The Berkman paper focuses on the use of the Internet to strengthen and power nongovernmental organizations and efforts to reform authoritarian regimes. There have been significant limitations to these efforts, largely because these governments simply shut down the sites and flows of information to the networks of activists. As the authors note, “Efforts at digital organizing in Iran do not appear to have been effective. In the run-up to the disputed election, the Mousavi campaign sought to use Facebook to rally supporters. The government responded by simply blocking access to Facebook. Online communities that congregate at a single URL are easily dismantled; organizations that rely on a centralized nodes and hierarchical structures are trivial to break up.”
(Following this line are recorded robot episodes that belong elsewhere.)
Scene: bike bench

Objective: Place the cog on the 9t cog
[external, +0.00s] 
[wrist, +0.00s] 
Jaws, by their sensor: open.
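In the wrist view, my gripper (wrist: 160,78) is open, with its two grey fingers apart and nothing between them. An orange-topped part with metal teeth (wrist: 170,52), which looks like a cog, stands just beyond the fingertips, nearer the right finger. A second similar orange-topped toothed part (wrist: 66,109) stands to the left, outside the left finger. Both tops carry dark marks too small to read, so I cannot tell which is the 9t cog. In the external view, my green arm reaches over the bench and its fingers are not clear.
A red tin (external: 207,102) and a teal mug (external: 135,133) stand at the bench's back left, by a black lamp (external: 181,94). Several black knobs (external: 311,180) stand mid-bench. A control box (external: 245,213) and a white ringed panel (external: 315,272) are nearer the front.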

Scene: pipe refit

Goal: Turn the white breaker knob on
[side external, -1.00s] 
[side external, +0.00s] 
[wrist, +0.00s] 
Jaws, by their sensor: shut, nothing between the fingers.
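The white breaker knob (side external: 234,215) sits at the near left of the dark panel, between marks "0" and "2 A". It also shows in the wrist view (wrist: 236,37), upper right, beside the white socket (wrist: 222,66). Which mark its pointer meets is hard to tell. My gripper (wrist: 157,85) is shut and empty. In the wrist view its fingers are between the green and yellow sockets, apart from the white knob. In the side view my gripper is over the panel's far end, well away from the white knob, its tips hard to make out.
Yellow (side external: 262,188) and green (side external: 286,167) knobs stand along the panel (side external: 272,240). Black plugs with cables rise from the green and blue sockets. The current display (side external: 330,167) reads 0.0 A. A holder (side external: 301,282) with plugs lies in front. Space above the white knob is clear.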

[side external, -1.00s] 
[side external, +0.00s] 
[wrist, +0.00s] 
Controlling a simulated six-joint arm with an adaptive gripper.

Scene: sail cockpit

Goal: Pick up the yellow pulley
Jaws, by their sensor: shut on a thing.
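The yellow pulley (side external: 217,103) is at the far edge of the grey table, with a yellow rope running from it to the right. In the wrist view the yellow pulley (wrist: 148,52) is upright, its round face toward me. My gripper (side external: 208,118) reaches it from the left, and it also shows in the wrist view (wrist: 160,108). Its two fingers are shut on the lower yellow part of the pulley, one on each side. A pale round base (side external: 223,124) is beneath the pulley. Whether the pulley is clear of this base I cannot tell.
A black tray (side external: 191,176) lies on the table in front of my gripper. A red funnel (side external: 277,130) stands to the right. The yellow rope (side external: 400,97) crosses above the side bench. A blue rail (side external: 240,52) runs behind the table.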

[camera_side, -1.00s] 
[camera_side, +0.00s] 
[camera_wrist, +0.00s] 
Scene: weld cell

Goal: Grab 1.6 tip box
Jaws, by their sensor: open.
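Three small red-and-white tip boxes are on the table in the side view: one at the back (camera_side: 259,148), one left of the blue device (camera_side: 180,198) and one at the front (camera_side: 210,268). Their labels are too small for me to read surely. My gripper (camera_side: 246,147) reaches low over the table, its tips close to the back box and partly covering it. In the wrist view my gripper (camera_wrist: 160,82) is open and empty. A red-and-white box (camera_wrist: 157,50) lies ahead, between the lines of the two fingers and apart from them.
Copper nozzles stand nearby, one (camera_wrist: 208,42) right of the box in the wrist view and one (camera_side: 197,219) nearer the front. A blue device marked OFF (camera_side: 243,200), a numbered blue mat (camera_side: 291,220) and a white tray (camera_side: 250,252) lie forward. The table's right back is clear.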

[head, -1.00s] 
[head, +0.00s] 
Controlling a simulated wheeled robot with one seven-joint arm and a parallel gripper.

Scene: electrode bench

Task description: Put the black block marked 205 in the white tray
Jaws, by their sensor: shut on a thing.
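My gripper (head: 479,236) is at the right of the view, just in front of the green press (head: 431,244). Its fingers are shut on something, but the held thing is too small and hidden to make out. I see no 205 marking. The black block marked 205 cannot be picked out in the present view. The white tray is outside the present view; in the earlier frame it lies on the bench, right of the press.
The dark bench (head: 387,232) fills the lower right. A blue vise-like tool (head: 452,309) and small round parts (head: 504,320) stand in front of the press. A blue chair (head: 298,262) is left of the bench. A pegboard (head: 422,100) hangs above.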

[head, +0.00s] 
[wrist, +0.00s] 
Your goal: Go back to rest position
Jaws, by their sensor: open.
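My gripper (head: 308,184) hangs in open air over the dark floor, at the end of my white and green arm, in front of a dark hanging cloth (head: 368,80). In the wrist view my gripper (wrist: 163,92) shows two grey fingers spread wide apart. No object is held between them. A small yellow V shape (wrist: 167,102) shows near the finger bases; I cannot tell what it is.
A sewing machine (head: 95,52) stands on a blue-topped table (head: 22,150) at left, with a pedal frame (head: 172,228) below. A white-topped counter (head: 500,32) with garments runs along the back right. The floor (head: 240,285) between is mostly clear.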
Although our government is less likely to shut down sites, at least publicly, we still haven’t connected all of the dots from outrage or empathy or concern expressed online and political success on land. We know they need to be connected, that social change actually happens on land, always, but how we make that connection and whether lighter engagements, all of that pinging and fanning (derisively called slactivism by some), actually makes a difference in and of itself is the next set of questions to be answered.

Lucy began this discussion a few months ago. And it needs to continue. Here are a few first steps:

  1. Organizations need to o consider more carefully how to integrate their online and on land efforts.
  2. We need to overcome our addiction to online analytical tools, all of those pretty and instant charts and graphs and engage in more traditional evaluation methods to find out what people knew as a result of their online engagements and what, if anything, they did as a result.
  3. Most all, I want to know what is working, where is social change actually happening (distinguished from acts of loving kindness, like collecting coats in winter time, which are wonderful, necessary things to do but not social change.) Where and how are all of these efforts actually making a difference?

Don’t be cowed by the difficulty of these tasks. As I wrote above, we’re just at the beginning of Phase Three, so we have time to explore it and figure it out. It’s good to know, at least, what phase we’re in!